Scary Progressives

Indeed:

Today, a congressman such as Pete Stark can simply boast that the federal government “can do most anything in this country.” And Speaker of the House Nancy Pelosi won’t even consider the constitutionality of a government takeover of health care a “serious question.” Given this state of affairs, it does not seem unreasonable to reflect on the origins of the disdain for the Constitution in the Progressive Era.

Earlier in this piece, Hillsdale Professor Pestritto notes:

All this makes puzzling recent calls from some conservative quarters to lay off the original progressives. Matthew Continetti in the Weekly Standard, for instance, claims that “progressivism is a distinctly American tradition.”
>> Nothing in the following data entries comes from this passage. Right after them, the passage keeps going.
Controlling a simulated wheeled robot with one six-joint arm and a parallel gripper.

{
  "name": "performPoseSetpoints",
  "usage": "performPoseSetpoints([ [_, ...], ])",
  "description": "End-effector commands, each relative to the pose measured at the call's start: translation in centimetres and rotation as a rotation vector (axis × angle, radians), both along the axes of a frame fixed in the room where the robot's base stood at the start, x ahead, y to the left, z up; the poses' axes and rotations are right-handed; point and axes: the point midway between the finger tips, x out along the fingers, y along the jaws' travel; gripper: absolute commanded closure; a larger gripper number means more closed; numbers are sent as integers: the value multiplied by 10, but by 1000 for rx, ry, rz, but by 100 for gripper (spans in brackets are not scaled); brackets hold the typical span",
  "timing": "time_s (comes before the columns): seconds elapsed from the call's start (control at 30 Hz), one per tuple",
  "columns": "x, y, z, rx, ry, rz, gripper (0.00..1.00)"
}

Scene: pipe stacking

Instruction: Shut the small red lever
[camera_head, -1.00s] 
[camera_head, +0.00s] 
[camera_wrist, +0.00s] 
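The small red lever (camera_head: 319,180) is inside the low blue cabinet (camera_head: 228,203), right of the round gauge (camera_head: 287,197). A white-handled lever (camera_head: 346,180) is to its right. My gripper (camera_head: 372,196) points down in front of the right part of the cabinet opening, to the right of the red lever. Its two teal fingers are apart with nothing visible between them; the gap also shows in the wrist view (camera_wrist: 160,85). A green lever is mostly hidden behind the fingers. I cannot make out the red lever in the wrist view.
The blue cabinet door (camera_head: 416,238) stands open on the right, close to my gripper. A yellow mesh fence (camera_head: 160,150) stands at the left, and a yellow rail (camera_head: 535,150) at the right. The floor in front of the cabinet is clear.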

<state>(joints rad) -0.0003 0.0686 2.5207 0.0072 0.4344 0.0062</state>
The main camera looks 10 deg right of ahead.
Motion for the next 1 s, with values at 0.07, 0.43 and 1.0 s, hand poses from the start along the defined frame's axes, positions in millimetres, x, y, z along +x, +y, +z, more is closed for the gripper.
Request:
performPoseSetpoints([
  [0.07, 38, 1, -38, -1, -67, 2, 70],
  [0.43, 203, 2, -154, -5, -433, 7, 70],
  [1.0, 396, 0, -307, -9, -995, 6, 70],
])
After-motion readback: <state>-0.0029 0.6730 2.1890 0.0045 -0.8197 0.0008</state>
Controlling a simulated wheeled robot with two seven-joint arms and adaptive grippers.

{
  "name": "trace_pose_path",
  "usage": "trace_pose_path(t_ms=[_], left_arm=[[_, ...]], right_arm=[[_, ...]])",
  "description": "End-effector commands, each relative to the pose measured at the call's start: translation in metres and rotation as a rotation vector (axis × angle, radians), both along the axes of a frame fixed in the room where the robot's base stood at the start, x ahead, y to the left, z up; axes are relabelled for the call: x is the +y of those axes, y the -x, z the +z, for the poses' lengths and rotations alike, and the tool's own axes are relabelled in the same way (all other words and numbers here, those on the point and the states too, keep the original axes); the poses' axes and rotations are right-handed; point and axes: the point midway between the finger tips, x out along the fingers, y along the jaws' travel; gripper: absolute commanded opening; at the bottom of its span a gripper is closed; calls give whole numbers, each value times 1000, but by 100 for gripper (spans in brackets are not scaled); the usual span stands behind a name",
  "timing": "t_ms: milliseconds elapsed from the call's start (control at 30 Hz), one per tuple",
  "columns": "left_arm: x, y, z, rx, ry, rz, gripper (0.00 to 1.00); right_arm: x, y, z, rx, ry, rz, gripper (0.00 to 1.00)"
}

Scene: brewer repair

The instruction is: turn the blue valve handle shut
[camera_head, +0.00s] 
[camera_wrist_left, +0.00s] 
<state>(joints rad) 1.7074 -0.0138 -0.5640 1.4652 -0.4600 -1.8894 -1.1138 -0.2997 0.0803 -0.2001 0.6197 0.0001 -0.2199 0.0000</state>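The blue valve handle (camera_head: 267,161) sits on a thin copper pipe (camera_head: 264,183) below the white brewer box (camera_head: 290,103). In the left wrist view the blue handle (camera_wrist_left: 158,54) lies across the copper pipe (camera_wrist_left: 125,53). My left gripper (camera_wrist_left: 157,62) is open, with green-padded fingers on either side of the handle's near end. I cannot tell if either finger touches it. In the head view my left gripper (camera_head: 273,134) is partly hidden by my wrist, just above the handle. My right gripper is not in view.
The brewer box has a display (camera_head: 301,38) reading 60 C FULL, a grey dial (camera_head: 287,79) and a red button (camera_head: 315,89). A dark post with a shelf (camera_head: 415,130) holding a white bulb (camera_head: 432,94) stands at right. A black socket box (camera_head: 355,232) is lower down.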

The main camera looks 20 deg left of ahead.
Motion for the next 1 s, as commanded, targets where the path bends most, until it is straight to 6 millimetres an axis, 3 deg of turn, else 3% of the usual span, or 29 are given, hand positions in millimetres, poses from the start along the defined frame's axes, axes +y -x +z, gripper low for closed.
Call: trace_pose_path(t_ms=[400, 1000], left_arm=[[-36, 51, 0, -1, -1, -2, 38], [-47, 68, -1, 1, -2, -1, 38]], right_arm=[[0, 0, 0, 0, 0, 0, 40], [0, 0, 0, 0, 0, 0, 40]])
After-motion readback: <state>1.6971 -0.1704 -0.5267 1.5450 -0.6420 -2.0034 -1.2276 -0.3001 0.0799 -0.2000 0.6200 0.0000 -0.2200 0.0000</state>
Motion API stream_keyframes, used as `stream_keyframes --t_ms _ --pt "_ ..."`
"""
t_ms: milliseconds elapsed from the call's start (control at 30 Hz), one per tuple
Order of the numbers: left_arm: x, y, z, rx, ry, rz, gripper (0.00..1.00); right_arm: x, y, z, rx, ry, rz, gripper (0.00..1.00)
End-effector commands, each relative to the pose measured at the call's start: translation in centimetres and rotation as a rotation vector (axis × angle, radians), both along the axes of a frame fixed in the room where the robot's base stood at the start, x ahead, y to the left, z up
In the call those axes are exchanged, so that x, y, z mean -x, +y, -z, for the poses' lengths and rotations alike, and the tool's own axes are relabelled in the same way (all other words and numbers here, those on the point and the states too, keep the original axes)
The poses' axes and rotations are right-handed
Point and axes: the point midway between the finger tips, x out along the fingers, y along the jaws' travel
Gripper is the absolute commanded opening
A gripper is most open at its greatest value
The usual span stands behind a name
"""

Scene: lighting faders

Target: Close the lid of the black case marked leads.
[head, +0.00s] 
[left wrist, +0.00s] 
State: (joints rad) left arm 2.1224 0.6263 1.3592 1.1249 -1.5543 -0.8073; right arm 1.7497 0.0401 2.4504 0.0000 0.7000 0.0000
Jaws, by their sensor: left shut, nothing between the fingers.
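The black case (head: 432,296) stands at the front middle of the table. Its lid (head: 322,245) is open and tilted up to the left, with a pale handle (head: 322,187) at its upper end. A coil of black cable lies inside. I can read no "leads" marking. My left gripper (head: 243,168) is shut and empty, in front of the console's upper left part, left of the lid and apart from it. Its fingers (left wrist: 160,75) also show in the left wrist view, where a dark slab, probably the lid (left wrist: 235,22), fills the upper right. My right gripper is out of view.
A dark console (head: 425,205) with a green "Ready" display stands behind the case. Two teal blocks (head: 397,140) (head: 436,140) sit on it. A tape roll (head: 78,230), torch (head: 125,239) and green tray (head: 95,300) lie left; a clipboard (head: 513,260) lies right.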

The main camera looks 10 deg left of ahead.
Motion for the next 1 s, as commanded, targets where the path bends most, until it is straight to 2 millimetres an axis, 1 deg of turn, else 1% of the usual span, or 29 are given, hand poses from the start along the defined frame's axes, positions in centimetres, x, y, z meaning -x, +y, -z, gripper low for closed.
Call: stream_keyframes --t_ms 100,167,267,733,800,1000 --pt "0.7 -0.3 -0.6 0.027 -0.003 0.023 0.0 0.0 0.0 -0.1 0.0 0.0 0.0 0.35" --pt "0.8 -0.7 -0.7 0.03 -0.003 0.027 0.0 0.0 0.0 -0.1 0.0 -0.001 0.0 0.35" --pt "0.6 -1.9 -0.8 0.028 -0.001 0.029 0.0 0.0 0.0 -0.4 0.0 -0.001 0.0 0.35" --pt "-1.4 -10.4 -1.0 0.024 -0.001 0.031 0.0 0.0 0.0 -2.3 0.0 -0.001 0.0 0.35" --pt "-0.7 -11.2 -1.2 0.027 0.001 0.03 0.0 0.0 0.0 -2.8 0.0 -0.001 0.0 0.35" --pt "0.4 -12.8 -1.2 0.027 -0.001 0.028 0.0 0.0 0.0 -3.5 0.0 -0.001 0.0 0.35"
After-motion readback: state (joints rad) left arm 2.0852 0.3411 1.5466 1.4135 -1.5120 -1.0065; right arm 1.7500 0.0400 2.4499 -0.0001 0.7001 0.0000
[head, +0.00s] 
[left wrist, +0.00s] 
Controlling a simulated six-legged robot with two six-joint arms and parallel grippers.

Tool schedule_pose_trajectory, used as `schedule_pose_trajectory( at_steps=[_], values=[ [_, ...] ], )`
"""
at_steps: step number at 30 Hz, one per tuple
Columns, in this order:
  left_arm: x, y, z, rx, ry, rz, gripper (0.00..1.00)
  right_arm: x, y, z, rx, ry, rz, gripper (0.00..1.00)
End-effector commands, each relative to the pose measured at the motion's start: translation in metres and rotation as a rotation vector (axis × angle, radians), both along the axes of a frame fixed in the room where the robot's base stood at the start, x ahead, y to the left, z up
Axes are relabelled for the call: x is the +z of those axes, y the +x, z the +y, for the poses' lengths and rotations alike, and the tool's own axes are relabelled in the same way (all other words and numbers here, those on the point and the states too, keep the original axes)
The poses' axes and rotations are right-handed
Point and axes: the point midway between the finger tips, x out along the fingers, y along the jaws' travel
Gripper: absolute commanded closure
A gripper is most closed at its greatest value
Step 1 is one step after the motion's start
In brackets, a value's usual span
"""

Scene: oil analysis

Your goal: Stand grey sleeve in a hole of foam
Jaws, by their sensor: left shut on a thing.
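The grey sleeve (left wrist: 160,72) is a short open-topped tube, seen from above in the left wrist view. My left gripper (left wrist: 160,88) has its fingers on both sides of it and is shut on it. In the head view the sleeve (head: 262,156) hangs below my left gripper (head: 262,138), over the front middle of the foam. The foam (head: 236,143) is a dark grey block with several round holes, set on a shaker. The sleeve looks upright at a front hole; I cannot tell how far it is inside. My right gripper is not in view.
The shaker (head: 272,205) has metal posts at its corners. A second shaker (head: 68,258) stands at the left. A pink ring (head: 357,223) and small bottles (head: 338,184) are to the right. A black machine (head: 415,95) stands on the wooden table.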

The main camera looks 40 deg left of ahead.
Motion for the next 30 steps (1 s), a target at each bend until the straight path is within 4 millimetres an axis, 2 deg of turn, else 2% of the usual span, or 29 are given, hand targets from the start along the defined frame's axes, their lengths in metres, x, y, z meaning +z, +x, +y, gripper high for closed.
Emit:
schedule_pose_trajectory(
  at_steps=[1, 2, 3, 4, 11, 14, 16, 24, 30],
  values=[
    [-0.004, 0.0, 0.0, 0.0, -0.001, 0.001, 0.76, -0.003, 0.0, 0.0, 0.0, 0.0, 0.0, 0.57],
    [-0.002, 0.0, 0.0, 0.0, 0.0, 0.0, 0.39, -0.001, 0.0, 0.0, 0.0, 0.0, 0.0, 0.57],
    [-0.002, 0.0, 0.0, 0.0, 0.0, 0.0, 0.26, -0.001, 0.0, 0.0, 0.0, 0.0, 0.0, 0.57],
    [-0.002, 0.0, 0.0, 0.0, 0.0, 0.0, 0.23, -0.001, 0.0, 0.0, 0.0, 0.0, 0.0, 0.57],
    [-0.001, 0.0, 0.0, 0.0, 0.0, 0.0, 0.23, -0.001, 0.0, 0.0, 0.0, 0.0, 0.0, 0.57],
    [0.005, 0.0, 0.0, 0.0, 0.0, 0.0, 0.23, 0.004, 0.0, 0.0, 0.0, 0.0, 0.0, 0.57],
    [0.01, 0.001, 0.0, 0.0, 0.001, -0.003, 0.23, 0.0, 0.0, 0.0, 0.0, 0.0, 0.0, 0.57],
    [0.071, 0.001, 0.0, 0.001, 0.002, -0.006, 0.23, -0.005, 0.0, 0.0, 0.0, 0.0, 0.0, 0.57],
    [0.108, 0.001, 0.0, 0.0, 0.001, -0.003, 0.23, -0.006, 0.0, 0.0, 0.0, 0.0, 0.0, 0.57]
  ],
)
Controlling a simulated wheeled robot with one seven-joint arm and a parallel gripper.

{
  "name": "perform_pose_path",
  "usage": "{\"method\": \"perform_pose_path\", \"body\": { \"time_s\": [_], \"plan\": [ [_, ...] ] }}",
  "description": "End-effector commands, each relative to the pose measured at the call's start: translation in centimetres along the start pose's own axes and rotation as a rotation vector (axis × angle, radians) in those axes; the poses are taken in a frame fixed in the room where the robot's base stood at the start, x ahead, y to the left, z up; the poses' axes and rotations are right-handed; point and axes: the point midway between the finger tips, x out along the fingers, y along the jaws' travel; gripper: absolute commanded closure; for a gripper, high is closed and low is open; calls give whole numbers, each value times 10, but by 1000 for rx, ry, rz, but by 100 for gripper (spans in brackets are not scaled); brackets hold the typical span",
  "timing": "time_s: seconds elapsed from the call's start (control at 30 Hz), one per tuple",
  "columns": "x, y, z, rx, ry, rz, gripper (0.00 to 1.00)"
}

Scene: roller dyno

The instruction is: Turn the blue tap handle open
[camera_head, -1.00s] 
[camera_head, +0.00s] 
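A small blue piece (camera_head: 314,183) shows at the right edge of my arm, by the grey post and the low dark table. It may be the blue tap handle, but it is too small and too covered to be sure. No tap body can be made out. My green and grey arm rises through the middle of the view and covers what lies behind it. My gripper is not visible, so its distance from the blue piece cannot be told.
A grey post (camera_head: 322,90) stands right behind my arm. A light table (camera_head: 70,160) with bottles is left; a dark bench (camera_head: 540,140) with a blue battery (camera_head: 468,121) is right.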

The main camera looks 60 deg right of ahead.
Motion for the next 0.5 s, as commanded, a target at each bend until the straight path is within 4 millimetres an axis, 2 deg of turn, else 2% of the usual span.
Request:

In fact, it was anything but. Wilson sought, in his 1886 essay on “The Study of Administration,” to model America’s national administration on Bismarck’s Prussia. He wrote that this model of centralized government “is not of our making; it is a foreign science, speaking very little of the language of English or American principle. It . . . utters none but what are to our minds alien ideas. . . . It has been developed by French and German professors.”

Other leading progressives such as Frank J. Goodnow, the president of Johns Hopkins University, noted approvingly (in a 1916 lecture) that in Europe, unlike in America, the rights an individual possesses “are, it is believed, conferred upon him, not by his Creator, but rather by the society to which he belongs. What they are is to be determined by the legislative authority in view of the needs of that society. Social expediency, rather than natural right, is thus to determine the sphere of individual freedom of action.”

If “social expediency” does not send chills down your spine, then our government can, and will, do anything.

More shivers from the piece:

Wilson consistently advocated the adoption of a more English-style government, where there is no written fundamental law to serve as a check on the authority of the national legislature.